Furthermore, this story seems to have attracted attention solely because it occurred in a central part of the city. Shootings committed in Hamilton Heights, the South Bronx, Bed-Stuy, or any of the other low-income areas ravaged by gun crime hardly receive this much coverage; it’s no surprise that leaders from those areas lobby so strongly for policies that would make guns harder to obtain. No one seems interested in how Dunton got his gun. The media’s only takeaway has been that a hoodrat didn’t stay put.

Possibly the best illustration of the type of attention this shooting received emerges in comparison to two other recent instances of Biggie-jacket violence. Manhattan’s first homicide of 2013 occurred when 16-year old Raphael Ward was killed on the Lower East Side by kids looking to steal his recently-purchased Biggie. Two years ago, a Bronx teen was fatally struck by two cars after fleeing a Biggie-jacket robbery attempt.

These violent robberies are far from uncommon. Marmot and Paragon both acknowledged that the item had a "bad association" following those murders, yet Paragon continued to charge $700 for the item. One salesman reported the jacket was frequently well-stocked in the store, even though the store knew it would probably incite trouble miles away from the cash register. Marmot decided to discontinue the line a few months ago, but Paragon made the decision to put the jackets on sale (forsaking all that markup!) after the Bryant Park shooting. Dozens of robberies and two murders weren’t enough to warrant abandoning the cash cow item, but a shooting in Bryant Park — now that is some bad PR.

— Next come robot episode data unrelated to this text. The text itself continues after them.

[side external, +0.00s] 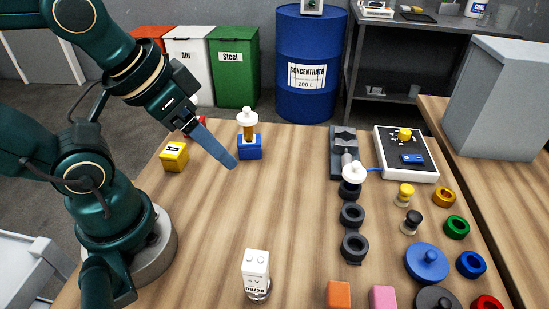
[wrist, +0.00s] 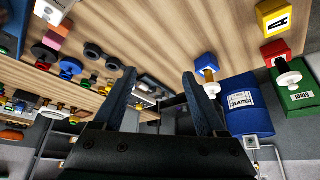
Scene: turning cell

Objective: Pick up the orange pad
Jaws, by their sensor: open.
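The orange pad (side external: 338,294) is a small orange block at the front edge of the table in the side view, just left of a pink block (side external: 383,297). In the wrist view the orange pad (wrist: 60,30) shows small at the upper left, with the pink block close by. My gripper (side external: 233,163) is above the table's back left, far from the orange pad. In the wrist view my gripper (wrist: 158,76) has its two blue fingers spread apart, with nothing between them.
A yellow block (side external: 175,156) and a blue block (side external: 249,148) bearing an amber, white-topped piece stand near my gripper. A white printed block (side external: 256,270) stands at the front. Dark rings (side external: 352,214), a blue knobbed disc (side external: 427,262) and coloured rings fill the right. The table's middle is clear.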

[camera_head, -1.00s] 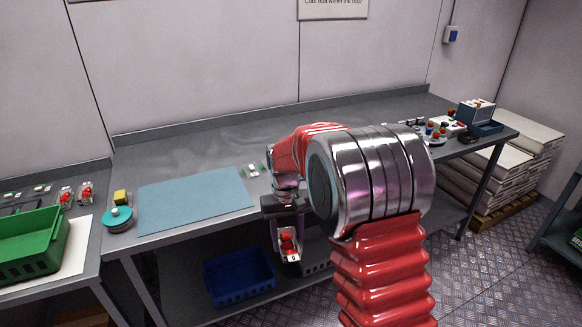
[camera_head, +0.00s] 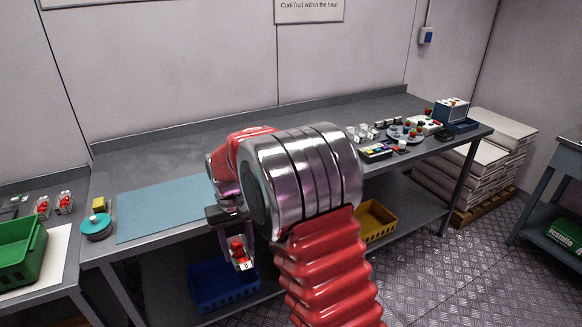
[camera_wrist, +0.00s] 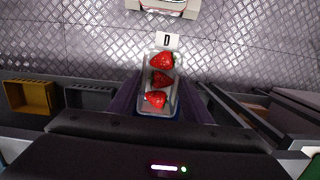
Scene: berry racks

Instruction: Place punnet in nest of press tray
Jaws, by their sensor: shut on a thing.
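My gripper (camera_head: 236,238) hangs in front of the bench's front edge in the head view. It is shut on a small clear punnet (camera_head: 243,265) of red strawberries with a white label. In the wrist view the punnet (camera_wrist: 147,107) sits between my two dark purple fingers (camera_wrist: 160,98). Several strawberries lie in it, and its label reads D. I cannot tell for certain which thing is the press tray; a dark tray with coloured pieces (camera_head: 375,153) lies on the bench to the right of my arm.
A teal mat (camera_head: 160,212) lies on the bench behind my gripper. A green crate (camera_head: 22,262) and two filled punnets (camera_head: 64,203) stand at left. Blue (camera_head: 222,286) and yellow (camera_head: 377,222) crates are below the bench. Pallet stacks (camera_head: 460,178) stand at right.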

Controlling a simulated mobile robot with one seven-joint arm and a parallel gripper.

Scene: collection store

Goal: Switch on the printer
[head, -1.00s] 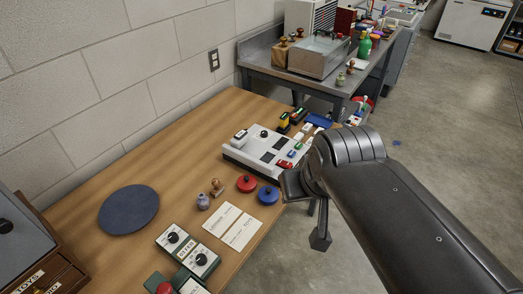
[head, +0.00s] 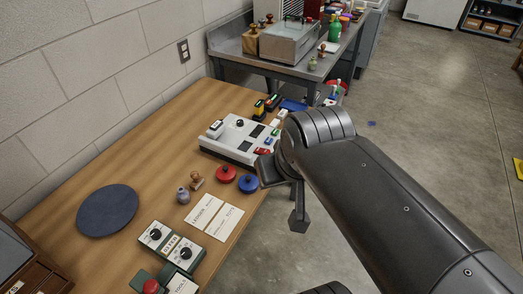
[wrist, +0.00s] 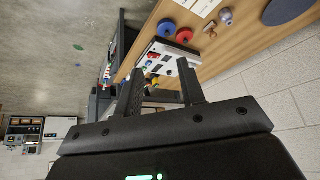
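No thing in view is clearly marked as the printer. A white console (head: 225,149) with a dark knob, dark panels and small coloured switches lies on the far half of the wooden table. It also shows in the wrist view (wrist: 152,66), beyond my fingers. Nearer are a green-and-white box with two dials (head: 158,236) and a green box with a red button (head: 150,287), cut by the lower edge. Their labels are too small to read surely. My gripper (wrist: 160,68) is open and empty, apart from the console. In the head view my arm hides the console's right side.
A red disc (head: 226,174), a blue disc (head: 248,184), small stamps, white cards (head: 214,213) and a dark round mat (head: 107,210) lie on the wooden table (head: 150,165). A metal bench (head: 232,56) stands behind. The floor at right is mostly clear.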

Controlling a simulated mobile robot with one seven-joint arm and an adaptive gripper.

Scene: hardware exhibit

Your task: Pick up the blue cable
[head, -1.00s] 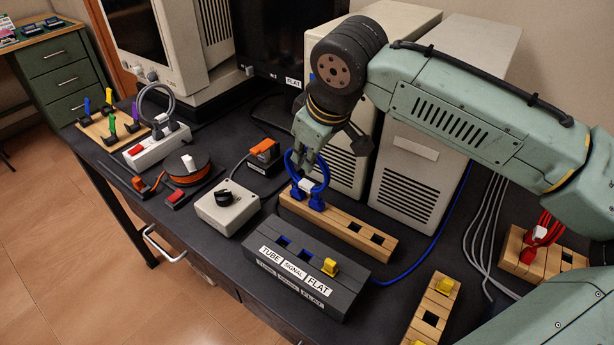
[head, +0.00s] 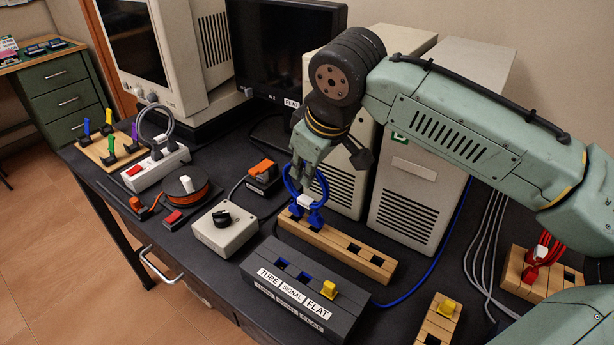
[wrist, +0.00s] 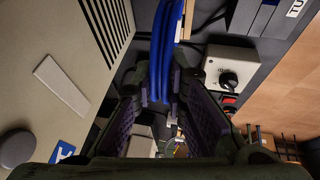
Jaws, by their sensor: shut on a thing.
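The blue cable (head: 292,186) is a loop with a white tag and two blue plugs, at the middle of the bench in the head view. My gripper (head: 304,170) points down and is shut on the loop. The plugs are at the left end of a wooden slotted block (head: 340,243); I cannot tell whether they are still seated or just clear of it. In the wrist view, the blue strands (wrist: 164,48) run between my gripper's fingers (wrist: 160,105). The fingertips are partly hidden.
A dark box (head: 262,292) labelled TUBE, SIGNAL, FLAT stands in front of the block. A grey knob box (head: 240,240) is at left. Two computer towers (head: 413,195) stand close behind. A block with a red cable (head: 540,254) is at right.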

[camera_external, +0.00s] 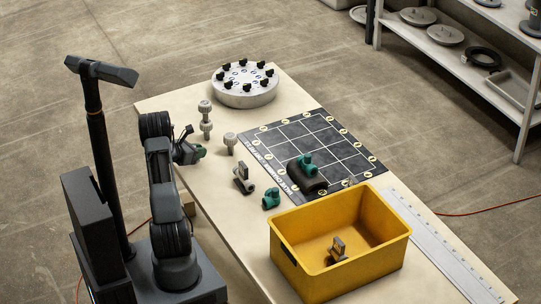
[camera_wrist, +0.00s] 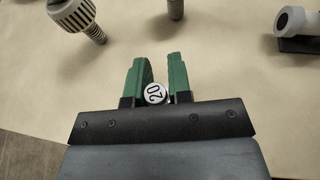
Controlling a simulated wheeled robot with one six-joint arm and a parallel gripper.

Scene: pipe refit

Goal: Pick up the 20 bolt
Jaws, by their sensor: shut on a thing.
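The 20 bolt (camera_wrist: 155,93) shows its round white top with a black "20" in the wrist view. It sits between the two green fingers of my gripper (camera_wrist: 158,80), close to the palm. My gripper is shut on it. In the external view my gripper (camera_external: 200,151) is over the left edge of the table, left of the loose bolts. The 20 bolt cannot be made out there, and its shank is hidden in both views.
Loose grey bolts stand nearby, one (camera_external: 230,143) right of my gripper and others (camera_external: 205,107) behind it. A grey fitting (camera_external: 243,180), a green fitting (camera_external: 271,199), a black grid mat (camera_external: 260,142), a yellow bin (camera_external: 330,278) and a round flange (camera_external: 245,97) are on the table.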

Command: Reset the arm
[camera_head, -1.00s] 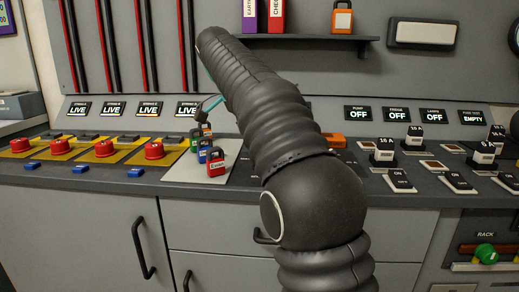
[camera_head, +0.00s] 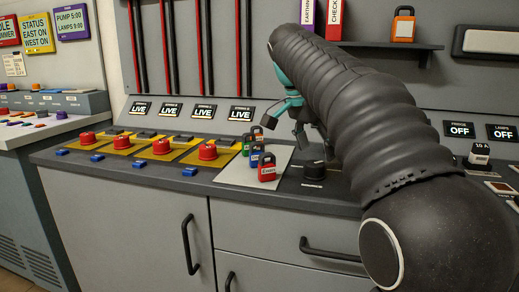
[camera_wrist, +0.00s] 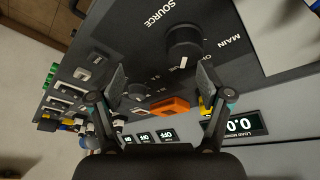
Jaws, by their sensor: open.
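My arm (camera_head: 350,100) reaches from the lower right of the head view up over the counter. My gripper (camera_wrist: 163,80) shows in the wrist view with its two fingers spread and nothing between them. It is above the dark panel (camera_wrist: 215,55), with a black rotary knob (camera_wrist: 184,42) seen beyond the fingertips. In the head view part of the gripper, teal and black, hangs below the arm's far end, above the counter, and its fingertips are hard to make out.
Several padlocks, one red (camera_head: 267,167), stand on a pale plate (camera_head: 232,178) left of a black knob (camera_head: 314,170). Red buttons (camera_head: 161,146) line the counter further left. A shelf (camera_head: 375,45) holds an orange padlock (camera_head: 403,28). An orange object (camera_wrist: 170,106) shows in the wrist view.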

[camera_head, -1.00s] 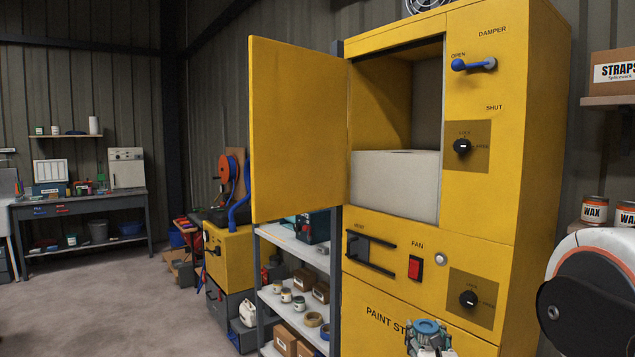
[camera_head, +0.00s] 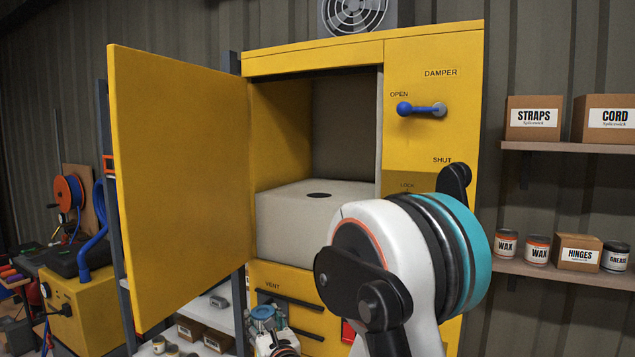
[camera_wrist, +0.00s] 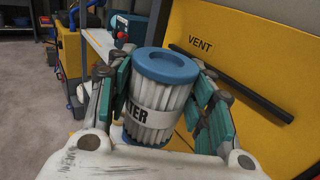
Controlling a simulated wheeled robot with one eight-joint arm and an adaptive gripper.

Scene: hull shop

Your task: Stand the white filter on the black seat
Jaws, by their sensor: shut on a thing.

Anyway, jacket aside, Corey Dunton was clearly a sociopath who was looking to stir up trouble. Days before the shooting, he posted to Facebook about bringing his "amp" (pistol) to Bryant Park. He didn’t go there to find a jacket; for all we know, his goal that day was to hasten the prison sentence that, by all indications, he lived his life determined to earn. Having gotten it, let’s hope he stays there for a while.